The size distribution of main-belt asteroids from IRAS data

Abstract
The IRAS data base on asteroid albedos and diameters has been used to derive size distributions for a set of about 4000 numbered main-belt asteroids and for various subsets defined according to the semimajor axis range and family membership. Different procedures have been used to obtain albedo estimates for the (mostly small) members of the sample not observed by IRAS, allowing us to assess the sensitivity of the derived size distributions to the assumptions used for this purpose. The results show that, apart from the Flora zone in the inner belt, non-family asteroids always have size distributions characterized by a strong change in slope at diameters ≈ 150 km, with the differential power-law distribution exponent passing from values around 3 or more at large sizes, to ≈ 1 at smaller ones. In the Flora region, where the sample is complete down to about 18 km (contrasting with 44 km for the whole asteroid population), a steep slope is also observed at small sizes. A similar feature is typical of the most populous families.

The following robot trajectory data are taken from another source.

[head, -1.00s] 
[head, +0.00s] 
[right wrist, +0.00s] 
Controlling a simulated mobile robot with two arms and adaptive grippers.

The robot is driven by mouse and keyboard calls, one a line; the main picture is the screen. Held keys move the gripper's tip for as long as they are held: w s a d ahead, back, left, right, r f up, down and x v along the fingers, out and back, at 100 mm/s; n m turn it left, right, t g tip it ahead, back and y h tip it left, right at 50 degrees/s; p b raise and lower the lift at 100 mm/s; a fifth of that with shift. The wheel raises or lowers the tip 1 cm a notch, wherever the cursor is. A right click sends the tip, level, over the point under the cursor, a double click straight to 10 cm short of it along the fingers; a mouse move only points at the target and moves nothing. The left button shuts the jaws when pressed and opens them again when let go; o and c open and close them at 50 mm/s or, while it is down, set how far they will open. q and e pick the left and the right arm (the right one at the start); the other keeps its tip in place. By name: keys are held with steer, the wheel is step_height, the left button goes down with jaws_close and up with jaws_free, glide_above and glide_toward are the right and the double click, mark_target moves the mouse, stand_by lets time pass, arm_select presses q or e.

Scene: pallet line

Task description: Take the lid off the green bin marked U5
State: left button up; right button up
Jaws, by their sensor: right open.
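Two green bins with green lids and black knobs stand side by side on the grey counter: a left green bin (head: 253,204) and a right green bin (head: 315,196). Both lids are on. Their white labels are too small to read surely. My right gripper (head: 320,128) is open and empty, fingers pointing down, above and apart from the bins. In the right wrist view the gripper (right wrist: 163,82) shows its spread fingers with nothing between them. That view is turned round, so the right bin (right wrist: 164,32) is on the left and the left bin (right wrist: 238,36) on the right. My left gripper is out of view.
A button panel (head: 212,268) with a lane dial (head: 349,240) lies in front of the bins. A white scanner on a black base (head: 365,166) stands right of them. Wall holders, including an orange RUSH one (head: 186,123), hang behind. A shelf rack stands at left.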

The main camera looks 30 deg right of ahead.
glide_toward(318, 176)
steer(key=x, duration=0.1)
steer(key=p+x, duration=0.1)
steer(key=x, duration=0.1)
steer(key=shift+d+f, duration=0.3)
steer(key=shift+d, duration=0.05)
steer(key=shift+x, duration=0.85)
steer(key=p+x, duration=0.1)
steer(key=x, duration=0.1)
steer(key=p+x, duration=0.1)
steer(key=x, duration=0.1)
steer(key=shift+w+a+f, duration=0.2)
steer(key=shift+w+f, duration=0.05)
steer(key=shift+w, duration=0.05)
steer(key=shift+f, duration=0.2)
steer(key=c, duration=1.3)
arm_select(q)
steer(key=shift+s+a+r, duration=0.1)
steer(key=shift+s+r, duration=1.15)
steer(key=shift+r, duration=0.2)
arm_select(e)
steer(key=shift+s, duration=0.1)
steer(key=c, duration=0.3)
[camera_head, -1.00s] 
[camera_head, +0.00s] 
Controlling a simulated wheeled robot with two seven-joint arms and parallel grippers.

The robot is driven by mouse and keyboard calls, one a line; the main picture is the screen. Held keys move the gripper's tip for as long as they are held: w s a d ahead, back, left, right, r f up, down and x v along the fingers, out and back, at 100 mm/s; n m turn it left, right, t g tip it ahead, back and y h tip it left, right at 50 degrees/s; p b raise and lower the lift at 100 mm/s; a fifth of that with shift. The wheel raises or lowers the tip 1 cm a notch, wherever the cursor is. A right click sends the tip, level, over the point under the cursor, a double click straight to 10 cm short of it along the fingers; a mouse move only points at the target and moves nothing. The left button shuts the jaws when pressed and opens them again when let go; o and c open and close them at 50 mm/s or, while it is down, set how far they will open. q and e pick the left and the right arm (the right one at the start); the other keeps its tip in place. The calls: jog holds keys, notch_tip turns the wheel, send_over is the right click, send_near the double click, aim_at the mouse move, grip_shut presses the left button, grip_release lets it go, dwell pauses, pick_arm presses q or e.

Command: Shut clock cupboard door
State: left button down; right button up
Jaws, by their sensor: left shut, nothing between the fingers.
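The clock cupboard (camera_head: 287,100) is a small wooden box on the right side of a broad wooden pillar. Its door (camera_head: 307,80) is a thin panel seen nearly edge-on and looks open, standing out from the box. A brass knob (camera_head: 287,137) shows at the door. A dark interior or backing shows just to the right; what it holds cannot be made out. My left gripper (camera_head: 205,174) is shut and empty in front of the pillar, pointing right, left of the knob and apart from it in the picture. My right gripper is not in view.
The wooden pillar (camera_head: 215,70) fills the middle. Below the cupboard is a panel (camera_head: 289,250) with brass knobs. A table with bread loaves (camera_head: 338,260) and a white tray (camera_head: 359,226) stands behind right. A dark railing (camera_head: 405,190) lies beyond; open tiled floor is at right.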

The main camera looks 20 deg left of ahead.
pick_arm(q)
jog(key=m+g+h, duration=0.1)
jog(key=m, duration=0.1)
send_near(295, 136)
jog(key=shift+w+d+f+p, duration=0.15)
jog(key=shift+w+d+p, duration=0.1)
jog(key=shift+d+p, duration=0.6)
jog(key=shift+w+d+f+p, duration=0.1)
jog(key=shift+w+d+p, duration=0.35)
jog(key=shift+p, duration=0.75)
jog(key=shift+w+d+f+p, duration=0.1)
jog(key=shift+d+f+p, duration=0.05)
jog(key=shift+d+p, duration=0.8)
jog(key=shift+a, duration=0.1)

While the size distribution of large bodies has probably been little affected by collisional evolution, it seems likely that most family members and Flora asteroids are fragments from catastrophic impacts, with a size distribution close to that found after laboratory impact experiments. For the other main-belt asteroids, the flatter slope in the intermediate diameter range between ≈ 30 and 150 km is either due to the influence of self-gravity on the collisional outcomes, or is a remnant of the ‘primordial’ distribution. Collisional evolution models, however, can approximately reproduce the observed overall distribution starting from very different initial populations. Thus, the size distribution data alone do not effectively constrain the initial distribution and the intensity of the collisional process.